— Start Source data —

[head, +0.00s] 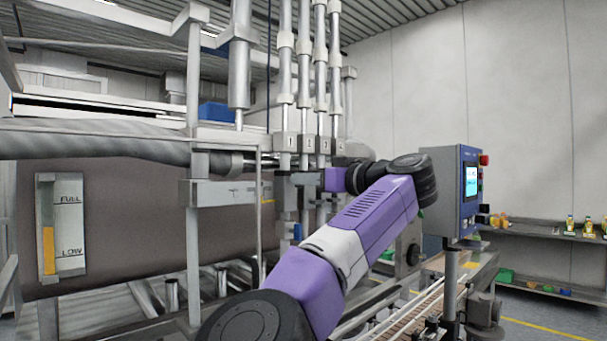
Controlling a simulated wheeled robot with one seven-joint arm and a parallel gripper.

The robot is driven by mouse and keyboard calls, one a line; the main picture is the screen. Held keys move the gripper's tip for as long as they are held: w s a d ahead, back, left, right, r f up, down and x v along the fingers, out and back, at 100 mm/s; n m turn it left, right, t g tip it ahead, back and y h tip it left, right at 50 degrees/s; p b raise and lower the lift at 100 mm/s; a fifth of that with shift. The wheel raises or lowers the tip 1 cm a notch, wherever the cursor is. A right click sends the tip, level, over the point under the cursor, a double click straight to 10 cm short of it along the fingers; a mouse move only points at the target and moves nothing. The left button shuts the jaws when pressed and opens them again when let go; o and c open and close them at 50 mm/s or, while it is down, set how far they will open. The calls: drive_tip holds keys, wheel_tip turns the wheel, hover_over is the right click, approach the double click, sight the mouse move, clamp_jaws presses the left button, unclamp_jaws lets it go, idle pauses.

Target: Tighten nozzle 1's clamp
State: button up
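Several upright nozzles stand in a row near the middle of the head view, with number plates on them. Nozzle 1 (290,143) is the leftmost of the row. Its clamp cannot be made out clearly among the grey parts below the plate. My purple arm reaches up from the bottom and bends back left at the black wrist. My gripper (308,180) is at the nozzles, just below the number plates, pointing left towards nozzle 1. Its fingers blend with the grey metal there, so I cannot tell their opening or whether they touch the clamp.
A control box with a lit screen (471,180) stands right of my wrist. A conveyor (405,318) runs below my arm. A level gauge (60,228) marked FULL and LOW is on the brown tank (130,220) at left. Shelves (545,234) with bottles stand far right.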

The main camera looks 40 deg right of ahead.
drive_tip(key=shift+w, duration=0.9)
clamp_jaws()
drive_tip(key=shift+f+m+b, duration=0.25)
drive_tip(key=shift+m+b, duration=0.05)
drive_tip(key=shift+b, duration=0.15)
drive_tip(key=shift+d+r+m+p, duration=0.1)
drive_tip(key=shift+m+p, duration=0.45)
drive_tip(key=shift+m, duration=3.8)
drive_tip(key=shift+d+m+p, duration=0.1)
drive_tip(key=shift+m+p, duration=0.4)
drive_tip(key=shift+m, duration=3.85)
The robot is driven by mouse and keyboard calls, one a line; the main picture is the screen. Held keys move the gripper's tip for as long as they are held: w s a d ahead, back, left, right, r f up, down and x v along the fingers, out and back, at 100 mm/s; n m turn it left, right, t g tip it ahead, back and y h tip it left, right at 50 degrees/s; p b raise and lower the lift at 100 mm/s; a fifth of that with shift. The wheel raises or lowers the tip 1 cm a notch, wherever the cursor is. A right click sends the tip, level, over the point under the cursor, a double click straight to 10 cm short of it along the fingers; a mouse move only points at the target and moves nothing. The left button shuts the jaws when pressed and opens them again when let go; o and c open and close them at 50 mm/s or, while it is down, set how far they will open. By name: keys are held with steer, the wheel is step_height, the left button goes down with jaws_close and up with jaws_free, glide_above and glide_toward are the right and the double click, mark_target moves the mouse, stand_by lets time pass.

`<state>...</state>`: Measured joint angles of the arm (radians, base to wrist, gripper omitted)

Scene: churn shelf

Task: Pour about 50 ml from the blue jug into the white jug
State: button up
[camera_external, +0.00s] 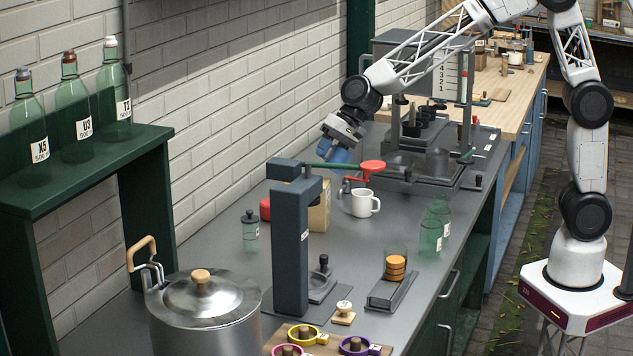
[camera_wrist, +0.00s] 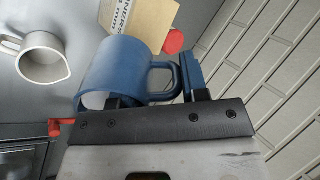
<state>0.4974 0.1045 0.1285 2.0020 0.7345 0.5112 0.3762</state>
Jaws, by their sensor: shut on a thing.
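My gripper (camera_external: 345,130) is shut on the blue jug (camera_external: 338,156), which hangs in the air above the counter. In the wrist view the blue jug (camera_wrist: 115,68) lies against my gripper (camera_wrist: 160,95), with its handle between the jaws. Its contents are not visible. The white jug (camera_external: 361,204) stands upright on the grey counter, below and a little right of the blue jug in the external view. In the wrist view the white jug (camera_wrist: 42,62) is left of the blue jug, apart from it, and its inside looks empty. No stream shows between the jugs.
A red-topped lever fixture (camera_external: 373,167) stands close behind the white jug. A tan box (camera_external: 319,213) and a dark post stand (camera_external: 291,250) are left of it. Green bottles (camera_external: 431,237) stand to the right. A large steel pot (camera_external: 205,315) fills the front left.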

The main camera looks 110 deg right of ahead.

— End Source data —

__Directions__:
Repeat the material above in full and exactly, omitting the pictures.

__Output of the task__:
[head, +0.00s] 
Controlling a simulated wheeled robot with one seven-joint arm and a parallel gripper.

The robot is driven by mouse and keyboard calls, one a line; the main picture is the screen. Held keys move the gripper's tip for as long as they are held: w s a d ahead, back, left, right, r f up, down and x v along the fingers, out and back, at 100 mm/s; n m turn it left, right, t g tip it ahead, back and y h tip it left, right at 50 degrees/s; p b raise and lower the lift at 100 mm/s; a fifth of that with shift. The wheel raises or lowers the tip 1 cm a notch, wherever the cursor is. A right click sends the tip, level, over the point under the cursor, a double click straight to 10 cm short of it along the fingers; a mouse move only points at the target and moves nothing. The left button shuts the jaws when pressed and opens them again when let go; o and c open and close them at 50 mm/s or, while it is down, set how far they will open. The calls: drive_tip holds keys, wheel_tip turns the wheel, hover_over is the right click, approach the double click, sight the mouse move, clamp_jaws presses the left button, unclamp_jaws lets it go, idle pauses.

Target: Tighten nozzle 1's clamp
State: button up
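Several upright nozzles stand in a row near the middle of the head view, with number plates on them. Nozzle 1 (290,143) is the leftmost of the row. Its clamp cannot be made out clearly among the grey parts below the plate. My purple arm reaches up from the bottom and bends back left at the black wrist. My gripper (308,180) is at the nozzles, just below the number plates, pointing left towards nozzle 1. Its fingers blend with the grey metal there, so I cannot tell their opening or whether they touch the clamp.
A control box with a lit screen (471,180) stands right of my wrist. A conveyor (405,318) runs below my arm. A level gauge (60,228) marked FULL and LOW is on the brown tank (130,220) at left. Shelves (545,234) with bottles stand far right.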

The main camera looks 40 deg right of ahead.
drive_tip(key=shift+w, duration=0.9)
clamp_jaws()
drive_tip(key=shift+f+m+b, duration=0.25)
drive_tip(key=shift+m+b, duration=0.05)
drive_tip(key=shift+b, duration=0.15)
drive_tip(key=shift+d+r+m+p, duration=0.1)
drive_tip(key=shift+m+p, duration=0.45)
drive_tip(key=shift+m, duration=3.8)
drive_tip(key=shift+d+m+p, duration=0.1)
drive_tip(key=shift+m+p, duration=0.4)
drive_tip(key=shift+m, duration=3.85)
The robot is driven by mouse and keyboard calls, one a line; the main picture is the screen. Held keys move the gripper's tip for as long as they are held: w s a d ahead, back, left, right, r f up, down and x v along the fingers, out and back, at 100 mm/s; n m turn it left, right, t g tip it ahead, back and y h tip it left, right at 50 degrees/s; p b raise and lower the lift at 100 mm/s; a fifth of that with shift. The wheel raises or lowers the tip 1 cm a notch, wherever the cursor is. A right click sends the tip, level, over the point under the cursor, a double click straight to 10 cm short of it along the fingers; a mouse move only points at the target and moves nothing. The left button shuts the jaws when pressed and opens them again when let go; o and c open and close them at 50 mm/s or, while it is down, set how far they will open. By name: keys are held with steer, the wheel is step_height, the left button goes down with jaws_close and up with jaws_free, glide_above and glide_toward are the right and the double click, mark_target moves the mouse, stand_by lets time pass.

`<state>...</state>`: Measured joint angles of the arm (radians, base to wrist, gripper omitted)

Scene: churn shelf

Task: Pour about 50 ml from the blue jug into the white jug
State: button up
[camera_external, +0.00s] 
[camera_wrist, +0.00s] 
<state>0.4974 0.1045 0.1285 2.0020 0.7345 0.5112 0.3762</state>
Jaws, by their sensor: shut on a thing.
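My gripper (camera_external: 345,130) is shut on the blue jug (camera_external: 338,156), which hangs in the air above the counter. In the wrist view the blue jug (camera_wrist: 115,68) lies against my gripper (camera_wrist: 160,95), with its handle between the jaws. Its contents are not visible. The white jug (camera_external: 361,204) stands upright on the grey counter, below and a little right of the blue jug in the external view. In the wrist view the white jug (camera_wrist: 42,62) is left of the blue jug, apart from it, and its inside looks empty. No stream shows between the jugs.
A red-topped lever fixture (camera_external: 373,167) stands close behind the white jug. A tan box (camera_external: 319,213) and a dark post stand (camera_external: 291,250) are left of it. Green bottles (camera_external: 431,237) stand to the right. A large steel pot (camera_external: 205,315) fills the front left.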

The main camera looks 110 deg right of ahead.

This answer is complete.